Com a sua morte, eu disse: “hoje penso em Gustavo, Gustavo Gutiérrez. Um
grande, um homem de Igreja que soube calar quando devia calar, que soube sofrer
quando devia sofrer e que soube dar tantos frutos apostólicos e uma teologia
tão rica”. Neste último livro, Gustavo nos presenteia mais uma vez com o fruto
do seu empenho, da sua oração e da sua reflexão. Quero destacar nessas páginas
a profunda e permanente fidelidade à Igreja em seu caminho. Uma fidelidade
vivida com humildade, às vezes com dor e, fundamentalmente, com liberdade. Já
nos Anos 60, as inquietações teológicas de Gustavo estavam gradualmente
emergindo através da sua história pessoal, dos seus estudos e do seu trabalho
pastoral.
Uma nova era se iniciou com aquele imenso sopro do Espírito
que foi o Concílio Vaticano II, em cuja quarta sessão acompanhou, como jovem
teólogo, o cardeal Juan Landázuri Ricketts, arcebispo de Lima. O impulso
conciliar e os textos que o expressavam ofereceram um terreno sólido sobre o
qual se basear e horizontes abertos para reorientar o trabalho pastoral a
partir da realidade de um território como a América Latina. Muitos grupos
cristãos estavam vivendo desafios, questionamentos e esperanças que derivavam
do forte clamor dos pobres e do crescente compromisso com este mundo. “A
irrupção dos pobres”, como Gustavo a chama, exigia justiça e uma outra maneira
de viver a fé, de pensar a fé, de dizer a fé, em suma, de ser Igreja. Gustavo
frequentemente lembrava, oralmente e por escrito, a frase de João XXIII de 11
de setembro de 1962, um mês antes da inauguração do concílio: “a Igreja se
apresenta como é e quer ser, como a Igreja de todos e, particularmente, a
Igreja dos pobres”; e também, já na sala conciliar, a insistência na mesma
linha do cardeal Giacomo Lercaro.

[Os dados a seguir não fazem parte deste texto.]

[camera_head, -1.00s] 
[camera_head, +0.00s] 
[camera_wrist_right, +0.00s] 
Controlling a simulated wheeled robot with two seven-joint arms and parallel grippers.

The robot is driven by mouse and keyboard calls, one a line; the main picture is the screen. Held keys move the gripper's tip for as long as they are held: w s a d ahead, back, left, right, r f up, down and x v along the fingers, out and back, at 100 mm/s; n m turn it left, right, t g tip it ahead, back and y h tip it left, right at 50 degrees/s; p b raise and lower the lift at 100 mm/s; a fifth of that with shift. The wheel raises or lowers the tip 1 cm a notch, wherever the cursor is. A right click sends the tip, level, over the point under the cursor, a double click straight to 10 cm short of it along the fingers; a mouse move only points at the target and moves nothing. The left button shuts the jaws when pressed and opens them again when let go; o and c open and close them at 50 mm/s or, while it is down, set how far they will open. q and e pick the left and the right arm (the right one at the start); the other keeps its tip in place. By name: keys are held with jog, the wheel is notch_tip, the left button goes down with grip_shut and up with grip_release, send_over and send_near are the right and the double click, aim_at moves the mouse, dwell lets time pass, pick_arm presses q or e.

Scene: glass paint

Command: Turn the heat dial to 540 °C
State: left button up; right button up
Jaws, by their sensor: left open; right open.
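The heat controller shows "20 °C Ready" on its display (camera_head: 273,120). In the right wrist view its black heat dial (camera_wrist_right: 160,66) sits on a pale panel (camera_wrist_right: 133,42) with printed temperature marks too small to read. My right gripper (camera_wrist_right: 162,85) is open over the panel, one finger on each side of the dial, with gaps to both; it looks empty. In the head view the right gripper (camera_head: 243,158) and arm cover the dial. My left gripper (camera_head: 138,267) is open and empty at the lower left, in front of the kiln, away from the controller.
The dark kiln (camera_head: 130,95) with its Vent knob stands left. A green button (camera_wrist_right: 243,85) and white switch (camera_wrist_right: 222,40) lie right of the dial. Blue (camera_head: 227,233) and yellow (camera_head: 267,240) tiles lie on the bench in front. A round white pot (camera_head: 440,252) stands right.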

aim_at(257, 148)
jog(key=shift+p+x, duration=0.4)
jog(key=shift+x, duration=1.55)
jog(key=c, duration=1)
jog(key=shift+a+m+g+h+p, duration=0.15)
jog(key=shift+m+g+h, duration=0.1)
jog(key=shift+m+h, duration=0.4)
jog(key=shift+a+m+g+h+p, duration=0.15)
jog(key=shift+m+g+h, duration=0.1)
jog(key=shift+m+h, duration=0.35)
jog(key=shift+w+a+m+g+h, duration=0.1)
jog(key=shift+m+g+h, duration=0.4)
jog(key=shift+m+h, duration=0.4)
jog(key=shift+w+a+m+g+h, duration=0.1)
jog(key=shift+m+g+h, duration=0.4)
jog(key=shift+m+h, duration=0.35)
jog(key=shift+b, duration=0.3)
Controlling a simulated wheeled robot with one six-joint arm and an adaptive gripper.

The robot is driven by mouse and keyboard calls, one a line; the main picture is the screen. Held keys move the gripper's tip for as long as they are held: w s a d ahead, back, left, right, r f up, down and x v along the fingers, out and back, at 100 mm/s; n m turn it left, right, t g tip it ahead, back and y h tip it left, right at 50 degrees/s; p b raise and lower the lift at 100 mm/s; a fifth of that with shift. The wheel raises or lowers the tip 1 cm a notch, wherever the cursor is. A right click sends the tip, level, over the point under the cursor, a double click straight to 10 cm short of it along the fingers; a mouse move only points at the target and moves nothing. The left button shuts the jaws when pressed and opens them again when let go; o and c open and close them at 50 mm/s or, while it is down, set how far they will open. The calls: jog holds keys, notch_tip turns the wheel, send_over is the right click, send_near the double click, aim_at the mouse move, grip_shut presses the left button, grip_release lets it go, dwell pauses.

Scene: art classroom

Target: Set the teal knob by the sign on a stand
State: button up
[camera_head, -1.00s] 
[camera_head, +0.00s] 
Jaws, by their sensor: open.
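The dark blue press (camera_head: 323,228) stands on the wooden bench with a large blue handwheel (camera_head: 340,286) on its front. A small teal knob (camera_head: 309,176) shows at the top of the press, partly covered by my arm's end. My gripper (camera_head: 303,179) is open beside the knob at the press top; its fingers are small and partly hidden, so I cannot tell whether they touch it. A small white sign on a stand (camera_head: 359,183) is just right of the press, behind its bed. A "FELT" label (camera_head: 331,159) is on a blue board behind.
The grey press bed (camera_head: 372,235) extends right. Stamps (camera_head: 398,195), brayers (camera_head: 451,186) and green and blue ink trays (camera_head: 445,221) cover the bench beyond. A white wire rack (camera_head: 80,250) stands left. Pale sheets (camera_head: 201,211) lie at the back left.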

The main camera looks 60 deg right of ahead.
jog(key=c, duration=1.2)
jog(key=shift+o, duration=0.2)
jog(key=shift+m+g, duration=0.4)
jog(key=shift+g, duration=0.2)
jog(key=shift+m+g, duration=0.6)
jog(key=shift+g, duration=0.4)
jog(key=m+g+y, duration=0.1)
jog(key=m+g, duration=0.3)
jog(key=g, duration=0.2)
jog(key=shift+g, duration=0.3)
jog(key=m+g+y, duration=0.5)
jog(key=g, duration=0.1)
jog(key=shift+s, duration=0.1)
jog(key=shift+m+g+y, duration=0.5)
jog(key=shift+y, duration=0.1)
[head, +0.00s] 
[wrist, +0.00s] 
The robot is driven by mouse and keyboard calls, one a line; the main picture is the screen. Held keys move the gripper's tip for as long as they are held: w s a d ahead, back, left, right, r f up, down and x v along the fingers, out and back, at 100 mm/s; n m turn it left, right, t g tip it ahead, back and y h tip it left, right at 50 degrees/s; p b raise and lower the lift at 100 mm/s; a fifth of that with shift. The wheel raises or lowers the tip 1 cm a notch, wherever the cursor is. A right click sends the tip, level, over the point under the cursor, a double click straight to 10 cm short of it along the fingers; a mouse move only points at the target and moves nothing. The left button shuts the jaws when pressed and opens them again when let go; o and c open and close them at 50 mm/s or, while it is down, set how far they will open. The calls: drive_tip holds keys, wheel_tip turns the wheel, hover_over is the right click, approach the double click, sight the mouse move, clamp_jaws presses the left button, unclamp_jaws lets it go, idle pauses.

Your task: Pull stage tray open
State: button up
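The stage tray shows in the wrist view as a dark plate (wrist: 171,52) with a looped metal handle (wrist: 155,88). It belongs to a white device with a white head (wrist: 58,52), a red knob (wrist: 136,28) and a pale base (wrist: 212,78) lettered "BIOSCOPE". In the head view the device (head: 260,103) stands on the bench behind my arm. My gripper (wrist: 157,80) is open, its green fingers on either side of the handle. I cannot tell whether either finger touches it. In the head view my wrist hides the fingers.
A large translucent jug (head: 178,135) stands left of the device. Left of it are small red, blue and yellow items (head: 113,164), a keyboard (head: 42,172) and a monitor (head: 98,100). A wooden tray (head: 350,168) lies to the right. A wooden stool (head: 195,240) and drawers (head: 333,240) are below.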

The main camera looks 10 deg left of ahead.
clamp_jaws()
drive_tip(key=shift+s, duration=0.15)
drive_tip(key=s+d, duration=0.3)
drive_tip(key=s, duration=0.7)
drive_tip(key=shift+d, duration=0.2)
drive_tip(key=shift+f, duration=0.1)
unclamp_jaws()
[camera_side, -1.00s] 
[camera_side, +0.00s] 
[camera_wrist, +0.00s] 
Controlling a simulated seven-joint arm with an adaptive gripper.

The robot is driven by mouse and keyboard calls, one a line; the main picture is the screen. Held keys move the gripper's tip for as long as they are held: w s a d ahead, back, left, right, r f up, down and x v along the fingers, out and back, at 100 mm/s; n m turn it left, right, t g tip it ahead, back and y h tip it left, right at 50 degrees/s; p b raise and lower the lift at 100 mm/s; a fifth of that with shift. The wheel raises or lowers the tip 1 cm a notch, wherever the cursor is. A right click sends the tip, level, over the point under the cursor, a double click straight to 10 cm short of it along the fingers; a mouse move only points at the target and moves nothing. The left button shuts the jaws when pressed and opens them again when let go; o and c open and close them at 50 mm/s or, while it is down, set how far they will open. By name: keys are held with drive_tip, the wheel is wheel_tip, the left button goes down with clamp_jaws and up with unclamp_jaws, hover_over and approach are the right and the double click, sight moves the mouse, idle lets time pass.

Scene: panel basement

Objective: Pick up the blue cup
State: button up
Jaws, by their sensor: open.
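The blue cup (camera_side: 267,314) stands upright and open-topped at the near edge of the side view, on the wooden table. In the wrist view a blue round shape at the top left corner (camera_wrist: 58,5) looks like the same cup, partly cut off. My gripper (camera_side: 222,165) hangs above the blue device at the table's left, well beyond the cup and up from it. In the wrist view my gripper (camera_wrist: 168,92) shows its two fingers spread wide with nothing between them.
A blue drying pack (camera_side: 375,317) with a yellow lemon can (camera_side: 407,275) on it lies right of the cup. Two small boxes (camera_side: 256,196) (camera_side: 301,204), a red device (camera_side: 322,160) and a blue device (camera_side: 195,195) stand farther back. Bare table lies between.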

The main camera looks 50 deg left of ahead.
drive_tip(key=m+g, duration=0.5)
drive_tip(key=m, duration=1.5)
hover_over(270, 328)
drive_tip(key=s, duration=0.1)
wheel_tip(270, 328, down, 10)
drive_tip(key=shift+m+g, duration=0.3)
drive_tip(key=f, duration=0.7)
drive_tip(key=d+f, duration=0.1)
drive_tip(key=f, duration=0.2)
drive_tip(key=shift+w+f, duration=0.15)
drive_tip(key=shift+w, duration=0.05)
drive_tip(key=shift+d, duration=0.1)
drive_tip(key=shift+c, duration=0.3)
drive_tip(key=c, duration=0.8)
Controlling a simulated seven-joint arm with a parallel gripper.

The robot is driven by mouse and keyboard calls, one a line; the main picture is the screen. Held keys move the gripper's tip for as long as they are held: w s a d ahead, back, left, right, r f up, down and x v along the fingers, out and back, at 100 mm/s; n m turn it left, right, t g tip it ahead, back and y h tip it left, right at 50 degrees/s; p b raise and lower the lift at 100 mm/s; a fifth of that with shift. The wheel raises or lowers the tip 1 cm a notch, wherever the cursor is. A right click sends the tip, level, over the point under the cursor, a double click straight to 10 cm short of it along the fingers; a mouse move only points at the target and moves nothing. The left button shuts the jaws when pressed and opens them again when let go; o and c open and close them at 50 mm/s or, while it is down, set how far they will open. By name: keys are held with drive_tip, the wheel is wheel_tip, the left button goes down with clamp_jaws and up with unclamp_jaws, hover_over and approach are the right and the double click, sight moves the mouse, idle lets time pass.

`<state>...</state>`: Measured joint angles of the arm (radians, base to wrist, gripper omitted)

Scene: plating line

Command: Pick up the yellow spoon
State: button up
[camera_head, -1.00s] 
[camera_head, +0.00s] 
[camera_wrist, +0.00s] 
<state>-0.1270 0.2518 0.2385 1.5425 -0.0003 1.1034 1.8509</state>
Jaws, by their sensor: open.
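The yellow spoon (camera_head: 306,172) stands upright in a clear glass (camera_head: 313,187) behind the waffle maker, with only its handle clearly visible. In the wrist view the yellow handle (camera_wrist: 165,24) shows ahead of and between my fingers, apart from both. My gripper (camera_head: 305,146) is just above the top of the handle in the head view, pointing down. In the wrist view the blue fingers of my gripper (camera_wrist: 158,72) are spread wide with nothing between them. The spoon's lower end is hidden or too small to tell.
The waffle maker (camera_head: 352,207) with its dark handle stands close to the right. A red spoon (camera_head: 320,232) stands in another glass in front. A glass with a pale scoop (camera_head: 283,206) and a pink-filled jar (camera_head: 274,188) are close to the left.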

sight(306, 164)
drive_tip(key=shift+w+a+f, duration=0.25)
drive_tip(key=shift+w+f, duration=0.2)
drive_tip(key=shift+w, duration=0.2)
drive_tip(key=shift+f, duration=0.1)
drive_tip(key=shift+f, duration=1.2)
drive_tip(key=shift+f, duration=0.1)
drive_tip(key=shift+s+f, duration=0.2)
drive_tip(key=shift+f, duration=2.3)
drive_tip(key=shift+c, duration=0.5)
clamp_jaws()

A evolução do concílio ofereceu modelos
fundamentais nessa perspectiva, mas, no final, esse sonho de uma Igreja dos
pobres permaneceu um horizonte a ser alcançado. O Pacto das Catacumbas,
assinado por um grupo de padres conciliares, muitos dos quais
latino-americanos, assumiu essa orientação espiritual, teológica e pastoral. A
Igreja na América Latina abriu os braços ao concílio de maneiras
diferentes, mas é muito claro que em todos os países e em todos os âmbitos
eclesiais houve pessoas e grupos — de leigos, religiosos, presbíteros e bispos
— que acolheram a letra e o espírito do Vaticano II com entusiasmo e dedicação.
Uma prova válida disso é a II Conferência Geral do Episcopado Latino-Americano
(Medellín, 1968), com São Paulo VI que pisou nessas terras.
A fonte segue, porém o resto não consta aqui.